A series of experiments were conducted using tanks subjected to longitudinal harmonic excitation. The fluid volume was kept constant, and the frequency and amplitude of excitations varied across experiments. Experimental results show both a qualitative and quantitative agreement of the flow regimes with the scientific literature. Signal decomposition was performed via Hilbert and Fourier transforms, demonstrating that the frequency spectrum correspond with the computational and experimental results reported in literature.

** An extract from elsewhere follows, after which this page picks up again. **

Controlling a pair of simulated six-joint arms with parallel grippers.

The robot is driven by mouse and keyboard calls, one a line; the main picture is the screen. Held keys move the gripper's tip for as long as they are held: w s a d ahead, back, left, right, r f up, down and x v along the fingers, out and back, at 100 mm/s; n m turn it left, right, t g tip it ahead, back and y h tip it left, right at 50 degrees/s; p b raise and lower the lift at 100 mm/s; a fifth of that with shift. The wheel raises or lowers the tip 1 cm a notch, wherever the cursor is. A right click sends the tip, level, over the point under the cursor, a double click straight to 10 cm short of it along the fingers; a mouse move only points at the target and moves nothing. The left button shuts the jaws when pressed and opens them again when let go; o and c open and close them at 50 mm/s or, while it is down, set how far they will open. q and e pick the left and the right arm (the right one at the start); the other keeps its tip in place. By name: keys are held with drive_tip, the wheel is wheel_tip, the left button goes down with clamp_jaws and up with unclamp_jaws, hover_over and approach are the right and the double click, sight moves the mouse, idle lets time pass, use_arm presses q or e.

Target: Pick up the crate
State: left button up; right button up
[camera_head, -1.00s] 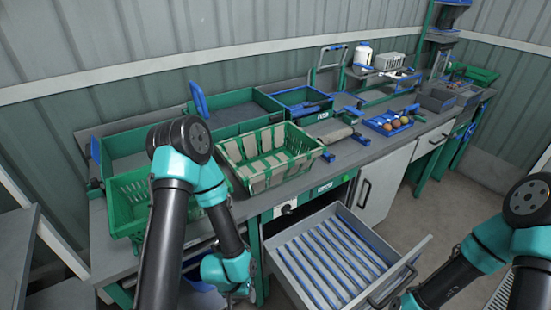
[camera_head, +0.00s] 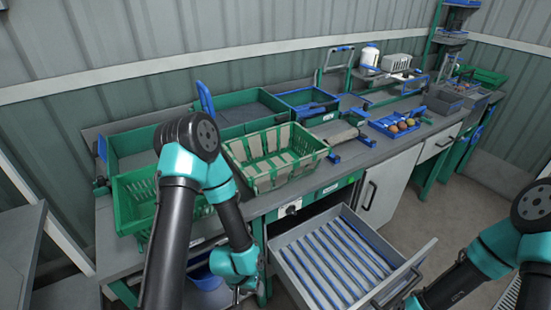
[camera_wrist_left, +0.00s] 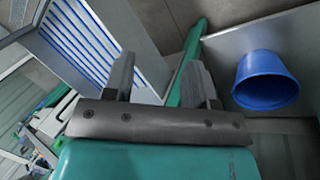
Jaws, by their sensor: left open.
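A green slatted crate (camera_head: 322,154) with pale panels inside stands on the bench, right of my left arm. A second green crate (camera_head: 130,208) stands at the bench's left end, partly hidden by my left arm. My left gripper (camera_head: 240,290) hangs low in front of the bench, below and apart from both crates. In the left wrist view my left gripper (camera_wrist_left: 163,82) has its two fingers spread with nothing between them. My right arm comes in at the lower right, and its gripper is out of the picture.
An open grey drawer (camera_head: 408,272) juts out right of my left gripper. A blue bucket (camera_wrist_left: 266,82) stands under the bench; it also shows in the head view (camera_head: 203,276). A blue tray (camera_head: 378,123) with round produce lies farther right on the bench.

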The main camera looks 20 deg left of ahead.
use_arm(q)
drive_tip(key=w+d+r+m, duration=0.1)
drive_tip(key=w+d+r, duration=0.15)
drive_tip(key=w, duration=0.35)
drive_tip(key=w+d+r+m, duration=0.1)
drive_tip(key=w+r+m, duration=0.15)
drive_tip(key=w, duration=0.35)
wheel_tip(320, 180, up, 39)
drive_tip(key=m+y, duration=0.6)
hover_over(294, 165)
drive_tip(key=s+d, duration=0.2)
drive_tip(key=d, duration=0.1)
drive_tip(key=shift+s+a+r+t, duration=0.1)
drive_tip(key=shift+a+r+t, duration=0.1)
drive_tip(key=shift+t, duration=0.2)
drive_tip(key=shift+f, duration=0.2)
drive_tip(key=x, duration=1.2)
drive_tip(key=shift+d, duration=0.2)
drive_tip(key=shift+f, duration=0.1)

The automated determination of the water level throughout the container is obtained via a multi-step image processing technique, based in part on image segmentation. Image segmentation successfully identifies the liquid free surface in most images, but fails in some cases. For example, identification is not successful in instances in which the wave breaks or when parts of the free liquid surface are not evenly illuminated. Nonetheless, in images in which a good level-division is obtained, the water levels can be determined. Furthermore, image segmentation failures enable a better understanding of the conditions necessary for optimal operating conditions. As this experimental and image processing method enables determination of the full profile of the wave along the tank, this presents a significant advantage over other techniques. The thesis also investigates the effect of the width to length ratio on the decay rate of the resulting wave.
An interesting extension of this study is to improve the camera and digital image processing methodologies in order to investigate sloshing phenomena in 3D motion in cylindrical containers.